The non-profit group The Common Application, Inc. created the Common App.   It is designed to ” to provide a common, standardized first-year application form for use at any member institution. ”   The Common App began in 1975 with 15 institutions and now has more than 400 member institutions.   In 2007, they announced the “Next generation Common App Online System” and in 2011 accepted their first international institution.

Common App uses a “holistic approach” to the admission process.

A holistic process includes subjective as well as objective criteria, including at least one recommendation form, at least one untimed essay, and broader campus diversity considerations. The vast majority of colleges and universities in the US use only objective criteria – grades and test scores – and therefore are not eligible to join. If a college or university is not listed on this website, they are not members of the consortium. Sending the Common Application to non-members is prohibited.

A college may still have their own application but as a member of the Common App they are required to give equal consideration to applicants using either form.  According to their website, “Many of our members use the Common Application as their only undergraduate admission application.”

A criticism of the Common App is that it eliminated the “topic of your choice” and that it’s 500 word essay limit imposed through the use of a comment box, are stifling originality of thought and creating a homogenized student body.   What?  Common standards destroys originality and promotes conformity, who knew?!?

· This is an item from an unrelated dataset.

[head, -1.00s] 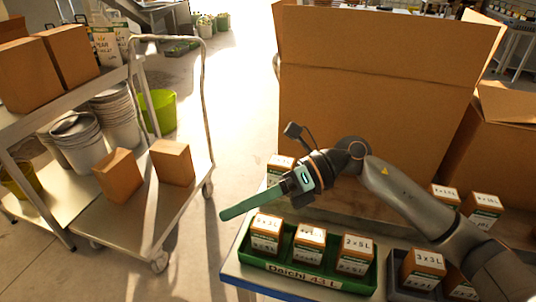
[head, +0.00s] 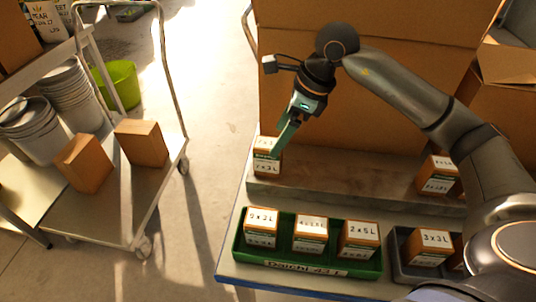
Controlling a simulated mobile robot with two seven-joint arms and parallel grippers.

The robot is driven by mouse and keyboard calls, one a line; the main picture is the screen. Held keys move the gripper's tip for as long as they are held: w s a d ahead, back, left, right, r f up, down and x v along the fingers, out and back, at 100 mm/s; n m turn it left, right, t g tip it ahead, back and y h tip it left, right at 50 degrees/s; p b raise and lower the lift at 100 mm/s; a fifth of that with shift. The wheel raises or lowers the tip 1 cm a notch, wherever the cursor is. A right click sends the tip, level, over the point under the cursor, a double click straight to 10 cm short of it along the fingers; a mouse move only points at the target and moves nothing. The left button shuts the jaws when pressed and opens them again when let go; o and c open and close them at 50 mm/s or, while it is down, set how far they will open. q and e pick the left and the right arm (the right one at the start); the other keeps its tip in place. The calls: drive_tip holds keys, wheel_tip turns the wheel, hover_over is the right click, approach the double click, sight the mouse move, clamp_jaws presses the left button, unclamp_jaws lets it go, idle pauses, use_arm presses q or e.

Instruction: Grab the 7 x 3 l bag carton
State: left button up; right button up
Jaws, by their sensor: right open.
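The carton marked 7 x 3 L (head: 265,168) is a small brown box with a white and green label. It stands upright at the left end of the grey ledge, behind the green tray. My right gripper (head: 278,151) is open, its green fingers pointing down at the carton's upper right side. The near finger overlaps the carton in the picture, and I cannot tell whether it touches. The far finger is mostly hidden. My left gripper is not in view.
A green tray (head: 290,265) of several similar cartons sits in front of the ledge (head: 340,182), with a dark tray (head: 400,268) at its right. A large open cardboard box (head: 330,110) rises behind. More cartons (head: 436,174) stand on the ledge's right. A trolley (head: 120,215) stands left across clear floor.

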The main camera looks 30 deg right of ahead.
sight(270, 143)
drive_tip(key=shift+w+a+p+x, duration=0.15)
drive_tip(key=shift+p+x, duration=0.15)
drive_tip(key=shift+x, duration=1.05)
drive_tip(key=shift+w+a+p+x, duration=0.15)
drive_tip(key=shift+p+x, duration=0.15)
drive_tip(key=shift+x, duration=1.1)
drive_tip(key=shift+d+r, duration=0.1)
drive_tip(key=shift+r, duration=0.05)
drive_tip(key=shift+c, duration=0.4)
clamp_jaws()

Another growing controversy is whether an applicant should declare their sexual orientation.  Some colleges would like to see it but for now Common App rejected the optional question.   That’s the problem with educational standards, they are not common.    The Common App may revisit the issue.

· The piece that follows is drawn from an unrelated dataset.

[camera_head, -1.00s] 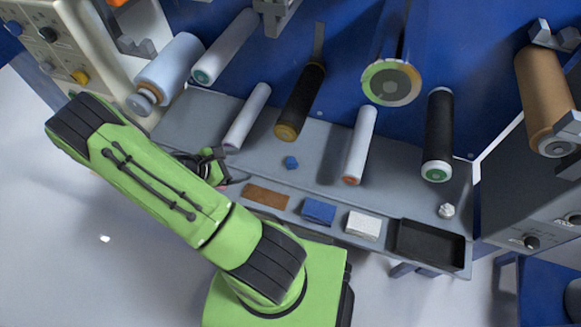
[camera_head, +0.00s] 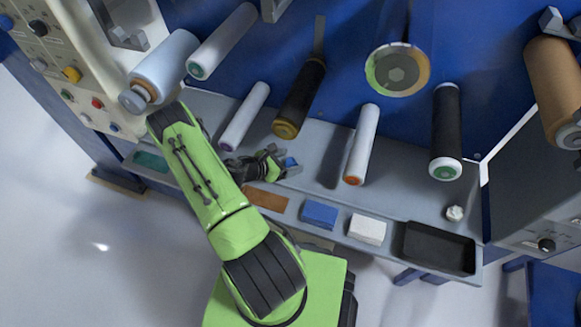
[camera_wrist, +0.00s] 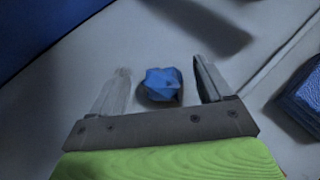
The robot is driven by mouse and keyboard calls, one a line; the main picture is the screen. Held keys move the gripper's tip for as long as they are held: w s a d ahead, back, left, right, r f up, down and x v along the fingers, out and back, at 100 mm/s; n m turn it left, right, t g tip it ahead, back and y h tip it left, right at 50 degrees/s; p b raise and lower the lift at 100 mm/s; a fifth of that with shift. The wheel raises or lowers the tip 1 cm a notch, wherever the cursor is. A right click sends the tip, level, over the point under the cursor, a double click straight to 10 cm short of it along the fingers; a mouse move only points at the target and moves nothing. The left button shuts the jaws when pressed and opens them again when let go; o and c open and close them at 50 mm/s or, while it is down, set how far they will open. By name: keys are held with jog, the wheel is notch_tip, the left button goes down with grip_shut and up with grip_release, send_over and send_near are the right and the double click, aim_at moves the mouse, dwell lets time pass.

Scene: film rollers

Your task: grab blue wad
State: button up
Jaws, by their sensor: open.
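The blue wad (camera_wrist: 161,84) is a small crumpled lump lying on the grey shelf. In the wrist view it sits between the two fingers of my gripper (camera_wrist: 162,86), with a gap on each side. The fingers are apart and do not touch it. In the head view my gripper (camera_head: 284,166) is low over the shelf, and the blue wad (camera_head: 291,162) shows at its tips, partly hidden by them.
A blue block (camera_head: 319,214), a white block (camera_head: 367,229), a brown pad (camera_head: 266,197) and a black tray (camera_head: 437,248) line the shelf's front. A white wad (camera_head: 455,213) lies at the right. Rollers, including a black one (camera_head: 300,97) and a white one (camera_head: 362,145), jut out above the shelf.

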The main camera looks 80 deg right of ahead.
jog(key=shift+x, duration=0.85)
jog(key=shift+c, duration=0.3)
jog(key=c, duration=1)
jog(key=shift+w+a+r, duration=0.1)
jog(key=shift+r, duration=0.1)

In the mean time, Common App is getting a make over.  The “next generation common application”  CA4 is set to launch in August of 2013 to handle the expected growth in use over the next decade.  According to the New York Times, “teachers, counselors and school administrators are expected to submit 10 million transcripts, recommendations and other school forms through the Common Application’s electronic pipeline this year.”

College Board is encouraging students to take advantage of the Common App. They recently hosted Scott Anderson, Director of Outreach for The Common App, at their spring conference on Common Core and  “to explore the impact the Common Core Requirements will have on undergraduate admissions, financial aid and other aspects of the enrollment management processes in higher education institutions.”

Should college admission standards be “common” and decided by one non-profit organization?  Add in the data base that stores an amazing amount of student data and you have severe power and privacy concerns.   Some might even call it a  monopoly in college admissions.  It is and at the same time just another hurdle smoothed over in the quest for a national P-20 educational system and  a seamless pathway from cradle to career.